**TASK REQUIREMENTS**
Restate word for word the lines of the records below, starting at the line that contains "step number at" and ending at the line that contains "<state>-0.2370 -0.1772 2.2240", with both of those lines included and nothing else.

**RECORD EXCERPTS**
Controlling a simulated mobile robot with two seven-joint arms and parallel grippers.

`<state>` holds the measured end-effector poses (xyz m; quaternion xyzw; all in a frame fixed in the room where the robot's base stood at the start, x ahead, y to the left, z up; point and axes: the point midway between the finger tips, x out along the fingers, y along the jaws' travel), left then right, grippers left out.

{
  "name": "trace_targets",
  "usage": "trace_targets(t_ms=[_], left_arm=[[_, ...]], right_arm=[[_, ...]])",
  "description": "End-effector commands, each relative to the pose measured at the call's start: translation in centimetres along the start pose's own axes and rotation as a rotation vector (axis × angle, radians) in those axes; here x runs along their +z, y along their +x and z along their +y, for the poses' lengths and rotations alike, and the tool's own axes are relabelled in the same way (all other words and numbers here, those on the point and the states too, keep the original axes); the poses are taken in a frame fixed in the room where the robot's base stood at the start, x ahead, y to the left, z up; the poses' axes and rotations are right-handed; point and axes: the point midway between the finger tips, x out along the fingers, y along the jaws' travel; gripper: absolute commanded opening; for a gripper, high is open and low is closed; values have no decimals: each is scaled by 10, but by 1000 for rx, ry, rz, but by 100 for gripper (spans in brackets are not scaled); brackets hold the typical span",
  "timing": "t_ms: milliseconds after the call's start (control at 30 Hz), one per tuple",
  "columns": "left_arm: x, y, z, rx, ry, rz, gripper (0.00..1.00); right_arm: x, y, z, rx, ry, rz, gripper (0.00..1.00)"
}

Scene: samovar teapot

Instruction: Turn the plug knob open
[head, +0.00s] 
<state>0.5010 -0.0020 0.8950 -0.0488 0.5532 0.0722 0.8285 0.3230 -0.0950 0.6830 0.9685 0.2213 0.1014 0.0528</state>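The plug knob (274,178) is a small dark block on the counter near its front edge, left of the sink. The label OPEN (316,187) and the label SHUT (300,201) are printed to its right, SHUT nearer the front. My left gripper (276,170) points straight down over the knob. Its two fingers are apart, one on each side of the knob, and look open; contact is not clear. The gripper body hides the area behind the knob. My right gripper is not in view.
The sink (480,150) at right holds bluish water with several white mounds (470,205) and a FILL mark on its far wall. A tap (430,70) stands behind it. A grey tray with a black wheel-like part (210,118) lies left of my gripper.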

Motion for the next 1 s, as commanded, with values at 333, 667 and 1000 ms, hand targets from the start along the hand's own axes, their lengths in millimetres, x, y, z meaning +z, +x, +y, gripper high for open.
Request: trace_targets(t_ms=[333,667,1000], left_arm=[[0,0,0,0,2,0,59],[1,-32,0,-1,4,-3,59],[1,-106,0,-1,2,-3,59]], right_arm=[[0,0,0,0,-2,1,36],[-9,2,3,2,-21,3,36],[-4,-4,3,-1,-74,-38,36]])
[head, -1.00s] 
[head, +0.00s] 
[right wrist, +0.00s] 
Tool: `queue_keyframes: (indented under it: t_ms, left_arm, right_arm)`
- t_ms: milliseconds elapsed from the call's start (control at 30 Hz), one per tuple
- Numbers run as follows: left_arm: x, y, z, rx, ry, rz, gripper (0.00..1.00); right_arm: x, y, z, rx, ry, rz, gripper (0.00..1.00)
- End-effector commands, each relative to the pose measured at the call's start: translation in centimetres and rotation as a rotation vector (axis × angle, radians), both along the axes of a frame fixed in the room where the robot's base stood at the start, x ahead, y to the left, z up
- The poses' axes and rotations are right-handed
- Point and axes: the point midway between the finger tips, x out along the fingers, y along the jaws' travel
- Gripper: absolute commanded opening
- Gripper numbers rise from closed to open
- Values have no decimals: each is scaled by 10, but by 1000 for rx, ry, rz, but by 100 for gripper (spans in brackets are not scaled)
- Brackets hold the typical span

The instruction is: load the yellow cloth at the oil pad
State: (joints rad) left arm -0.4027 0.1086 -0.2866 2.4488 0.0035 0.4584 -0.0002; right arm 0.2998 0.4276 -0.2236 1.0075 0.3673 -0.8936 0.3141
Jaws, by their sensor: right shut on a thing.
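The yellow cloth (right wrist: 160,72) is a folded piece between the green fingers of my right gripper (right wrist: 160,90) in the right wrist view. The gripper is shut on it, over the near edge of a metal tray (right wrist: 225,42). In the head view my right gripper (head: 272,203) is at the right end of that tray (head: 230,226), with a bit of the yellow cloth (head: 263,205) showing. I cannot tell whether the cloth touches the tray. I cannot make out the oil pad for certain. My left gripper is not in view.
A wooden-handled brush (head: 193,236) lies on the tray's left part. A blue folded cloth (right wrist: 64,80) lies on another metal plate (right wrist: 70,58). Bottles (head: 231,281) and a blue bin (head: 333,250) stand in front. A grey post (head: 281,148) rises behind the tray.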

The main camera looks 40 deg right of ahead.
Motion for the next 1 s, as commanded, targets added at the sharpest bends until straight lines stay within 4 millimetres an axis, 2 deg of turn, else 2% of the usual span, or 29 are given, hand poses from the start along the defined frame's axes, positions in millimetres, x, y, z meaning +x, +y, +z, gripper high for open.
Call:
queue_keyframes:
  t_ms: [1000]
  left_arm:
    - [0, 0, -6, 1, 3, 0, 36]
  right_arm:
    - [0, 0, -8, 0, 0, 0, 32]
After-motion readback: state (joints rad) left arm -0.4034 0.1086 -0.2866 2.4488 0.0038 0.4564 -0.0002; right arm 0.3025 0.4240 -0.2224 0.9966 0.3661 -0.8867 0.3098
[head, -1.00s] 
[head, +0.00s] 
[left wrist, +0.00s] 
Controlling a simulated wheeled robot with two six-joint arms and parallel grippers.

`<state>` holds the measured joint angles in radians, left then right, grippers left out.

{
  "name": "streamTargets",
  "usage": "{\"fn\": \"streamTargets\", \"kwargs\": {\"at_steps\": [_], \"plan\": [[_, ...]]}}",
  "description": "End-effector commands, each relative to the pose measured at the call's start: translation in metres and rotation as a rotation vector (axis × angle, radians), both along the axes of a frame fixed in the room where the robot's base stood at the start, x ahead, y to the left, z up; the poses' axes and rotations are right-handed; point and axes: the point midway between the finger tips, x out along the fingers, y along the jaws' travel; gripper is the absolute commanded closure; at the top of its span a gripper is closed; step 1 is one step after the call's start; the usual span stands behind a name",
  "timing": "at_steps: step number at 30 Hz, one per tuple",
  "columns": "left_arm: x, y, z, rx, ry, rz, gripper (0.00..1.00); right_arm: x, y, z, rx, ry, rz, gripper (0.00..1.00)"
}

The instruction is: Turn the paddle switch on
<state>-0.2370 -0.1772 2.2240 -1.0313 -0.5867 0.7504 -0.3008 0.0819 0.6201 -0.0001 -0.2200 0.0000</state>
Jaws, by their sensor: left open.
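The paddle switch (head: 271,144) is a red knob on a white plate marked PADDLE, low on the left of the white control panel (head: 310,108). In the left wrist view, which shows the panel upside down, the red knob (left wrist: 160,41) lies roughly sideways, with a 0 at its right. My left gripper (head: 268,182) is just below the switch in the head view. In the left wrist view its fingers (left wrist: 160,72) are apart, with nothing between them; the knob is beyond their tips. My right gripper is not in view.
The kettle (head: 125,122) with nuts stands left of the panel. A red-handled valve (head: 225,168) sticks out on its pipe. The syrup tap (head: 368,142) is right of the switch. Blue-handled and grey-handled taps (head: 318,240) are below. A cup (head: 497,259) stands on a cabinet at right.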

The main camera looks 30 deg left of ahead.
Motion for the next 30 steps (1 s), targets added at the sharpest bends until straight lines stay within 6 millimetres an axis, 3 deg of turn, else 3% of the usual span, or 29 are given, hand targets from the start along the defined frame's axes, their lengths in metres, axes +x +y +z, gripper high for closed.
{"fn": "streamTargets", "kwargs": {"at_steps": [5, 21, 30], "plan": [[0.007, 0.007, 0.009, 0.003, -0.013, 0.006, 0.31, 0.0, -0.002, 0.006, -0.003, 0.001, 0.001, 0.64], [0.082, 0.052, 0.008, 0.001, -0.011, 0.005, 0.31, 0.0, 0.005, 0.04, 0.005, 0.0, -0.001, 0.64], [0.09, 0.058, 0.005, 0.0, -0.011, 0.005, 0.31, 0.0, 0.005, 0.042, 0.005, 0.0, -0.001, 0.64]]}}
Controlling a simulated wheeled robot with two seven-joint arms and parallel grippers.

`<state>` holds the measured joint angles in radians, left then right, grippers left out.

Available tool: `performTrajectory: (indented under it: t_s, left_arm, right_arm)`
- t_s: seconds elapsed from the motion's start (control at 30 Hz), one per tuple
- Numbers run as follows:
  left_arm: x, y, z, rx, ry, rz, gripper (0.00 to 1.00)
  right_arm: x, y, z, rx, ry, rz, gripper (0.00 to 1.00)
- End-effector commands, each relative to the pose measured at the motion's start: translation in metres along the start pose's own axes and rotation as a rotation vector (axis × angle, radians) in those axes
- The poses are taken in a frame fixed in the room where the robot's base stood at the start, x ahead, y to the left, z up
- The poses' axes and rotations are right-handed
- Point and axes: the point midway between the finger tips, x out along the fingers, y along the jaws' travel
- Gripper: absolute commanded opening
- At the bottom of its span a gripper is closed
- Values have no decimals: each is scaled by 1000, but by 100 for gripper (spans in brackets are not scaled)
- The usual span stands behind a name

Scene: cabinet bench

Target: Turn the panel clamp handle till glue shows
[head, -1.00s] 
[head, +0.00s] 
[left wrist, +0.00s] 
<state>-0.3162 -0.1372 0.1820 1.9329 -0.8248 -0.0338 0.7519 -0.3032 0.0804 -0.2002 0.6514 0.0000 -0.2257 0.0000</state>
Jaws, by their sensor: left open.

**ANSWER TO THIS PROBLEM**
  "timing": "at_steps: step number at 30 Hz, one per tuple",
  "columns": "left_arm: x, y, z, rx, ry, rz, gripper (0.00..1.00); right_arm: x, y, z, rx, ry, rz, gripper (0.00..1.00)"
}

The instruction is: Turn the paddle switch on
<state>-0.2370 -0.1772 2.2240 -1.0313 -0.5867 0.7504 -0.3008 0.0819 0.6201 -0.0001 -0.2200 0.0000</state>

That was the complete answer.